[Robot control records]

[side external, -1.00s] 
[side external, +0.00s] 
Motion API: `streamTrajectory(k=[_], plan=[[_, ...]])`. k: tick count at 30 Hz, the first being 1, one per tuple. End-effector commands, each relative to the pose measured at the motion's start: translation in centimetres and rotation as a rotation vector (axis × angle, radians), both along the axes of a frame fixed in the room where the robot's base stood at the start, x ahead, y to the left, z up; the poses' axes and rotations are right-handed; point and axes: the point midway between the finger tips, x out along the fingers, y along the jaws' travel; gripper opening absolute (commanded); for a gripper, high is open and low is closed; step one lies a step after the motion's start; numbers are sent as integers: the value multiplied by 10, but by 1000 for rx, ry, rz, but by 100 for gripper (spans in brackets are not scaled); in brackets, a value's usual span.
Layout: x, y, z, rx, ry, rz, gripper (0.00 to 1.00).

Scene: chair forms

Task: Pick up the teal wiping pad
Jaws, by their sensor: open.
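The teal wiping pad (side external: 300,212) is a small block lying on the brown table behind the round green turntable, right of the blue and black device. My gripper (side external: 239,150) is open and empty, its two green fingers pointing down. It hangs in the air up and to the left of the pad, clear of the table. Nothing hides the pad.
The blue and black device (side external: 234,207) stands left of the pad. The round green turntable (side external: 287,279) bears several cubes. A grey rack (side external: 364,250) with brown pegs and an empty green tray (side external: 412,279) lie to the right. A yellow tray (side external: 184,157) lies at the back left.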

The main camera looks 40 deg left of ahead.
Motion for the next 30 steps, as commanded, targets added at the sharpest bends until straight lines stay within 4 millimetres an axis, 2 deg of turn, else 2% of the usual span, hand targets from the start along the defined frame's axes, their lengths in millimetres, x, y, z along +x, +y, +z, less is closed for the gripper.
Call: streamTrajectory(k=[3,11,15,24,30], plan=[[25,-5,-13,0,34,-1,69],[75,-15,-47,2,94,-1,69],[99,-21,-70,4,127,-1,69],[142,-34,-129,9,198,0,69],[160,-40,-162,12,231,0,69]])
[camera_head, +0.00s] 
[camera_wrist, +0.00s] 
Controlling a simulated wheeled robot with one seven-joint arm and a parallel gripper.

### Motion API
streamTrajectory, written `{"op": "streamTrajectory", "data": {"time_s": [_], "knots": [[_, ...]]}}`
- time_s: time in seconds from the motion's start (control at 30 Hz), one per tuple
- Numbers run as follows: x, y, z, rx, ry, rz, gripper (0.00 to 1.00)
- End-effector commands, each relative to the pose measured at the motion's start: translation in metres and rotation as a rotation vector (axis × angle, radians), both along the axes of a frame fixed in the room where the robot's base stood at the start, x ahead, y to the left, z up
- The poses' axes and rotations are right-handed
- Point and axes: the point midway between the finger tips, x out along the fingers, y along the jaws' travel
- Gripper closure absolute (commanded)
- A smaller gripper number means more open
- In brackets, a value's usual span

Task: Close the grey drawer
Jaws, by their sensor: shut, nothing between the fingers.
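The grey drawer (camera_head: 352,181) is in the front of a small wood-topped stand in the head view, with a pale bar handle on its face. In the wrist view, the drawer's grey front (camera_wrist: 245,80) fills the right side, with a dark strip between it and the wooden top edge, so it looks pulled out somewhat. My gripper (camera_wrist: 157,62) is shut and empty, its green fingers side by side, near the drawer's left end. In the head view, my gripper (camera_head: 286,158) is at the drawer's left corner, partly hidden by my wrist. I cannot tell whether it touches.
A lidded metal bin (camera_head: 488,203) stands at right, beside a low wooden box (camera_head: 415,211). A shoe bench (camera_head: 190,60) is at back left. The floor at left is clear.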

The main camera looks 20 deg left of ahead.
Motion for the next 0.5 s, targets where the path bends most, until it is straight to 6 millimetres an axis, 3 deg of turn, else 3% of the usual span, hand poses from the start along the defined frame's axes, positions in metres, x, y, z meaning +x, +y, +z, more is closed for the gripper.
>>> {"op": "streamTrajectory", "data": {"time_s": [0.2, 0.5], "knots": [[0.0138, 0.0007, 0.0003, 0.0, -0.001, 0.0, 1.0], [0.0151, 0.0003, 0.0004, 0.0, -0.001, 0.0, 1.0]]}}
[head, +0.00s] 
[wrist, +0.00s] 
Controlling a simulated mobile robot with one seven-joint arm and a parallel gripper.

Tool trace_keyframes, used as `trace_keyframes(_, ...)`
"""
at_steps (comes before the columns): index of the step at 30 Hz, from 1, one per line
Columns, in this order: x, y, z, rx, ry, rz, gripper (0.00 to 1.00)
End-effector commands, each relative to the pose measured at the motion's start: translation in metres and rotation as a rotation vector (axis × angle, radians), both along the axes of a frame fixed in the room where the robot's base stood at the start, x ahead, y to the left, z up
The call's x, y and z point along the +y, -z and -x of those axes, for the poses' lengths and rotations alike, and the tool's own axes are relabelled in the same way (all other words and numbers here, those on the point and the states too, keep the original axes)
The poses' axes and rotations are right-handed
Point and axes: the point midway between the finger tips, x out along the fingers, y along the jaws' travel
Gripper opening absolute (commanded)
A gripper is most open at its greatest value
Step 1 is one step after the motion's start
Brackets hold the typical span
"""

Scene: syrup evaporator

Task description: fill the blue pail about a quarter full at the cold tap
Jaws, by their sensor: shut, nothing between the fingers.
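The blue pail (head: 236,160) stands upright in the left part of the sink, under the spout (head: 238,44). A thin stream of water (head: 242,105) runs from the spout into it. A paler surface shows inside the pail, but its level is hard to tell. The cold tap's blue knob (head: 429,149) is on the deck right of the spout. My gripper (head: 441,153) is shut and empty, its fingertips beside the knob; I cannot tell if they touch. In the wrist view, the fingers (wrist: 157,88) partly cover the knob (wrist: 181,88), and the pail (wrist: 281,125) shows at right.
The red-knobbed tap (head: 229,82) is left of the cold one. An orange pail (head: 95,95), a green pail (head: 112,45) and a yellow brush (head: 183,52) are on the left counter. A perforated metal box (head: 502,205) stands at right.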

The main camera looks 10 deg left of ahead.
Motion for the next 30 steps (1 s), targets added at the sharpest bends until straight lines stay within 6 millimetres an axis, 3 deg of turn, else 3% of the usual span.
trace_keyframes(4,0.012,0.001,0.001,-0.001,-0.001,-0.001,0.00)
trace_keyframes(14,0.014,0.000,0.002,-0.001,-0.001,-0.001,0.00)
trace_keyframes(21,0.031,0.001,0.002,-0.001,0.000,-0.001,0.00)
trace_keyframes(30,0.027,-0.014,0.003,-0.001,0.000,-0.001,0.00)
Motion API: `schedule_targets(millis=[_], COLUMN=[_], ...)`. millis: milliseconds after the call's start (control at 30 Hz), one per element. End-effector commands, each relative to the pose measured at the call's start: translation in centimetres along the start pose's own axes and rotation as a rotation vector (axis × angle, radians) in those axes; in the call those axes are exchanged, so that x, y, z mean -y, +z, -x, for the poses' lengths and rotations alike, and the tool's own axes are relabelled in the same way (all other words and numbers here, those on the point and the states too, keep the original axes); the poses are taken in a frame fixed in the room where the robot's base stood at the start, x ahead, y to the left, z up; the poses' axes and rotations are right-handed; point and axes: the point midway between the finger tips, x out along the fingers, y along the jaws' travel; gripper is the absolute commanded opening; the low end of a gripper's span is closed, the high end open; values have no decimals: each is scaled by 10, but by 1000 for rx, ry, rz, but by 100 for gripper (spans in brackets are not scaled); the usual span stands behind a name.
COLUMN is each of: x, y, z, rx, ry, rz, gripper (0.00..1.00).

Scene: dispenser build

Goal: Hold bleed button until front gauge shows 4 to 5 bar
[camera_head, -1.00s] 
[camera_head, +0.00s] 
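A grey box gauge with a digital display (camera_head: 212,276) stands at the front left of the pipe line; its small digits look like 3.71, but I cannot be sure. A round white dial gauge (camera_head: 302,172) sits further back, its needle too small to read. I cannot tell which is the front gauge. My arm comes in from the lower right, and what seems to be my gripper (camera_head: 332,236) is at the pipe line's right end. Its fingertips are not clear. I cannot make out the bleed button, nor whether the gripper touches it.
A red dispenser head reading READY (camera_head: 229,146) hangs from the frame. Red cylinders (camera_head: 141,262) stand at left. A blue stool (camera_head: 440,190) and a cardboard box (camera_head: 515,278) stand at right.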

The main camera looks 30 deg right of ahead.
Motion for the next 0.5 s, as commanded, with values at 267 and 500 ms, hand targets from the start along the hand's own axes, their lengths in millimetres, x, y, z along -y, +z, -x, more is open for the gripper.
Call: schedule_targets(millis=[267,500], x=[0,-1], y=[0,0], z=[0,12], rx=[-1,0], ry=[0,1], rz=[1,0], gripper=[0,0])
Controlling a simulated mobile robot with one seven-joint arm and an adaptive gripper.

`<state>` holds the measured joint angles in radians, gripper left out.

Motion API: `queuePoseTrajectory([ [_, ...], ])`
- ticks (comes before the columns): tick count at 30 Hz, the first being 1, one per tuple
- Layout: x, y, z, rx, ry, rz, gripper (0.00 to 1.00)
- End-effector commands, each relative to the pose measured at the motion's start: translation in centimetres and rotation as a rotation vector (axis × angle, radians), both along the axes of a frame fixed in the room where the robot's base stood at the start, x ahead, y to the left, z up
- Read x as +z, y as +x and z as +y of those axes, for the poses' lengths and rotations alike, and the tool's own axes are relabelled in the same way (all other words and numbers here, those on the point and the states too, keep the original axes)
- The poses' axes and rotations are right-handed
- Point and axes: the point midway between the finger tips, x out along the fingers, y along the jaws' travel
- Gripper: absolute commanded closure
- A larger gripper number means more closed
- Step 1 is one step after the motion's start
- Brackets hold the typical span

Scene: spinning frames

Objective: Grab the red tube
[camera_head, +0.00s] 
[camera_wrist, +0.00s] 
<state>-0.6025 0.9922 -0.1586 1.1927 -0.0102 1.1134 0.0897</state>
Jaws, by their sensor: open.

# DESCRIPTION OF THE TASK
Check each line of the entries above, and show every one holding the word "joint".

# THE SOLUTION
Controlling a simulated wheeled robot with one seven-joint arm and a parallel gripper.
Controlling a simulated mobile robot with one seven-joint arm and a parallel gripper.
Controlling a simulated mobile robot with one seven-joint arm and an adaptive gripper.
`<state>` holds the measured joint angles in radians, gripper left out.

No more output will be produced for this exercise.